Deutsche Bundesbank board member Andreas Dombret said there may about 100 banks currently operating out of the UK that need EU licences. Image Credit: Bloomberg

London: Banks that want to open or expand a base in the European Union (EU) after Brexit should apply for licences by the end of June, according to Bundesbank Executive Board member Andreas Dombret.

Otherwise they may find it’s too late to have their applications processed, Dombret said in an interview at Bloomberg’s London headquarters on Thursday.

Stability is the priority for financial supervisors as the UK gets closer to leaving the EU, meaning that decisions on location have to be taken early, he said. There may be about 100 banks currently operating out of the UK that need EU licences, he said.

“Eleventh-hour applications may not be processed in time,” said Dombret, who’s responsible for banking and financial supervision at the Bundesbank and is also a board member of the European Central Bank’s supervisory arm. “It’s better to apply early and change the application if things change, rather than wait to apply.”

Prime Minister Theresa May’s weakened government, split between ministers and lawmakers who demand a clean break from the EU and those who want to stay close to the bloc, is struggling to agree on the shape of a future relationship. The lack of certainty is making it difficult for bankers to know where to base their businesses after Brexit.

Taking steps

So far, eight banks have taken formal steps to seek new licences to expand their operations to the Eurozone ahead of Brexit, Sabine Lautenschlaeger, vice chair of the ECB’s oversight arm, said Wednesday. More than 50 are in a pre-application phase.

With Europe’s banking passport available only to firms based in the European Economic Area — the EU plus Iceland, Liechtenstein and Norway — others are looking at so-called regulatory equivalence to claw back some of the same rights.

To qualify, the European Commission has to determine that a third country’s rules are as tough as its own, which allows that nation’s companies to conduct some business within the bloc.

Equivalence “is not a concept I can apply” to a financial centre as large as the UK, Dombret said. The idea was conceived of to allow firms from smaller centres to operate in Europe, he said.

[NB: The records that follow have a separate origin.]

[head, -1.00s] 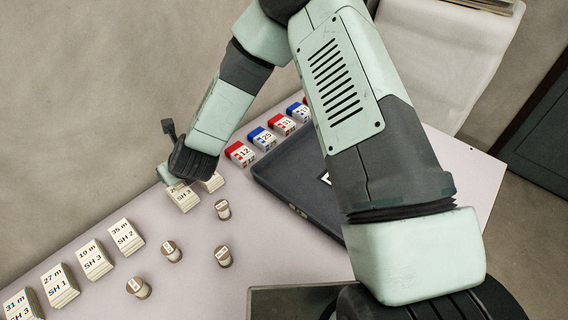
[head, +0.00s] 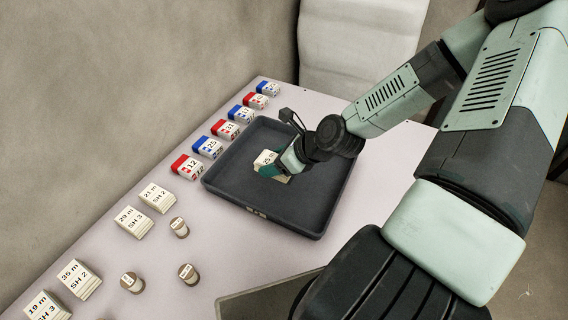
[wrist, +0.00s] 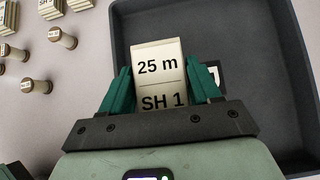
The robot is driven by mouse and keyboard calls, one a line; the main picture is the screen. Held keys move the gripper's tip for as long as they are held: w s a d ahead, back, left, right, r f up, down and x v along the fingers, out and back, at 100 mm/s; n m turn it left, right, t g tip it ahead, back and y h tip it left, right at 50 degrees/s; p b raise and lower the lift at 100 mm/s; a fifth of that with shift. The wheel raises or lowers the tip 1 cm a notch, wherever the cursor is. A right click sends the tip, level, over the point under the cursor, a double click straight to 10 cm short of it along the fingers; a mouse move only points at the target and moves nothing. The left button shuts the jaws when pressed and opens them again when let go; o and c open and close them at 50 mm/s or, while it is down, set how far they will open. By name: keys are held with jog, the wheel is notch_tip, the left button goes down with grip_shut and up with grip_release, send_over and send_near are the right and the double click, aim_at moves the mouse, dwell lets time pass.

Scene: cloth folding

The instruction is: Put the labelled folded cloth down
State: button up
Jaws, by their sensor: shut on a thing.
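The labelled cloth, a cream folded block marked 25 m, SH 1 (wrist: 160,75), is between the green fingers of my gripper (wrist: 158,70). In the head view the cloth (head: 266,160) and my gripper (head: 275,167) are over the dark grey tray (head: 325,190), near its middle. The tray floor (wrist: 265,60) surrounds the cloth on the right in the wrist view. I cannot tell whether the cloth touches the floor. A black-and-white mark (wrist: 213,75) on the floor is partly hidden behind a finger.
Several red and blue labelled blocks (head: 225,130) line the table behind the tray. Cream labelled stacks (head: 132,221) and brown-topped cylinders (head: 180,227) stand to the left. The tray's raised walls surround the gripper. A grey-edged surface (head: 265,295) is at the front.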

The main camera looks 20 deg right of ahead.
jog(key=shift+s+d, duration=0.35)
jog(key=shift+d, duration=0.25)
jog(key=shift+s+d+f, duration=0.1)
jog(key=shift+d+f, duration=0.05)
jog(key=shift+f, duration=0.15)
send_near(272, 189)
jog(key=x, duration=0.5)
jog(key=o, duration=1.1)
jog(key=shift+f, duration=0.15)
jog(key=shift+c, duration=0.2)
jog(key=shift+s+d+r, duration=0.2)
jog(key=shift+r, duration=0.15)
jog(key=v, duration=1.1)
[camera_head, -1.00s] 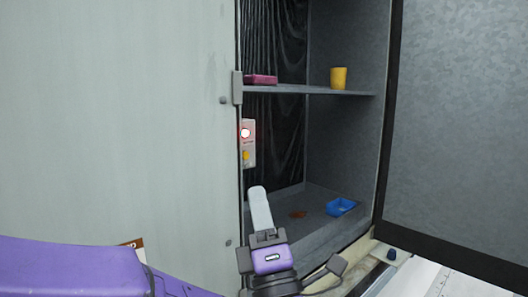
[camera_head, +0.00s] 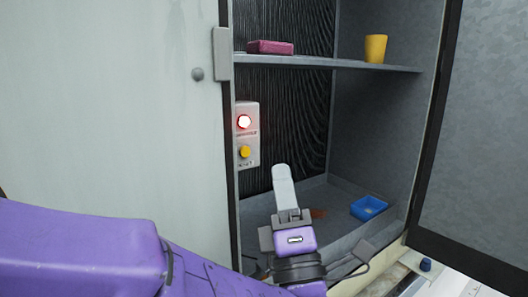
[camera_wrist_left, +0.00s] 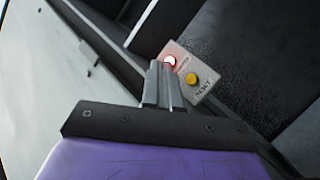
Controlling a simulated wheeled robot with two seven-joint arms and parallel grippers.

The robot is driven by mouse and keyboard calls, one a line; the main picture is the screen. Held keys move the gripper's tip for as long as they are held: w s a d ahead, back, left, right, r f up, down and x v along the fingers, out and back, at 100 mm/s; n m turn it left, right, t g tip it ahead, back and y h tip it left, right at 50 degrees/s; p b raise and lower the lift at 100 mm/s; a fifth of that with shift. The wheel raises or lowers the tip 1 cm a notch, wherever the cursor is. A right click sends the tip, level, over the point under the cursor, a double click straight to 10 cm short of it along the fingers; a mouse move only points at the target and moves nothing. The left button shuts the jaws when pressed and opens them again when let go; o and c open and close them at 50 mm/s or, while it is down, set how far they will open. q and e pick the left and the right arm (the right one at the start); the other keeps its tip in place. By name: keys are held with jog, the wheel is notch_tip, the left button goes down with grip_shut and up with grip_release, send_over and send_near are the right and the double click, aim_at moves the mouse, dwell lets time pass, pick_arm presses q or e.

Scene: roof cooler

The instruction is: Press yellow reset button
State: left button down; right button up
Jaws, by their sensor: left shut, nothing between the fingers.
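The yellow reset button (camera_head: 245,152) sits on a small light-grey panel (camera_head: 251,135) inside the open cabinet, under a lit red lamp (camera_head: 244,121). In the left wrist view the yellow button (camera_wrist_left: 192,79) is to the right of my left fingertips, above the label RESET. My left gripper (camera_head: 283,172) is shut and empty, in front of the cabinet opening, right of and lower than the button in the head view. In the wrist view its fingertips (camera_wrist_left: 163,66) overlap the panel's edge near the red lamp (camera_wrist_left: 170,60); contact cannot be told. My right gripper is not in view.
A shelf (camera_head: 335,64) holds a magenta block (camera_head: 270,47) and a yellow cup (camera_head: 375,48). A blue tray (camera_head: 368,207) and a brown patch (camera_head: 318,213) are on the cabinet floor. A pale door panel (camera_head: 110,100) stands left of the opening, a grey door (camera_head: 495,140) right.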

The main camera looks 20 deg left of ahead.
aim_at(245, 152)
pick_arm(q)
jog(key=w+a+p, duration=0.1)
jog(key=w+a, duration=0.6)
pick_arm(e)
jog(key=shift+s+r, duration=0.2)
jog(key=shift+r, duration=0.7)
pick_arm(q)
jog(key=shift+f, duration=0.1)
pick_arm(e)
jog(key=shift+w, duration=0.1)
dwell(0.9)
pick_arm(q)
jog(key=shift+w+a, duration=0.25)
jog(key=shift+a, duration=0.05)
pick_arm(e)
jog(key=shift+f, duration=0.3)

There has been “a steady decline in expectations of how deep the integration will be after Brexit,” Dombret said a speech to UK Finance, the British banking lobby group, on Thursday. “It quickly fell from remaining part of the single market and passporting to the approach of equivalence in supervisory regimes, on the basis of which access could have been granted.”

While UK Finance has proposed an accord based around mutual recognition of supervisory regimes, Dombret said he was sceptical that it was possible. The likelihood of a no-deal scenario is real, and if an agreement is reached, it may be very limited in terms of services, he said.

Senior German officials have warned against taking advantage of the UK’s withdrawal from the EU to damage Britain’s finance industry, saying this may compromise financial stability across the continent. Dombret said the German economy needs the financial products created by London-based firms.

Profitability lagging

German banks should consolidate for economic issues including profitability, rather than to cut their administrative burden, Dombret said. “I don’t have an idea in my mind what the optimal size is of the banking industry in Germany,” he said. “The market should decide.”

Profitability at the country’s banks is lagging, as is efficiency, he said. In Germany’s crowded banking system, lenders with less than €3 billion ($3.7 billion; Dh13.5 billion) of assets make up 82 per cent of institutions. While Dombret anticipates lenders buying each other domestically at first, he also expects to see some cross-border deals.

The Bundesbank official expressed concern about efforts to force London-based clearing houses to relocate elsewhere in the EU, saying that their location is irrelevant so long as European supervisors maintain their powers in a post-Brexit UK.

“Supervisory colleges give a very clear view of London’s clearing houses,” and if EU authorities maintain their rights, location is not an issue, Dombret said.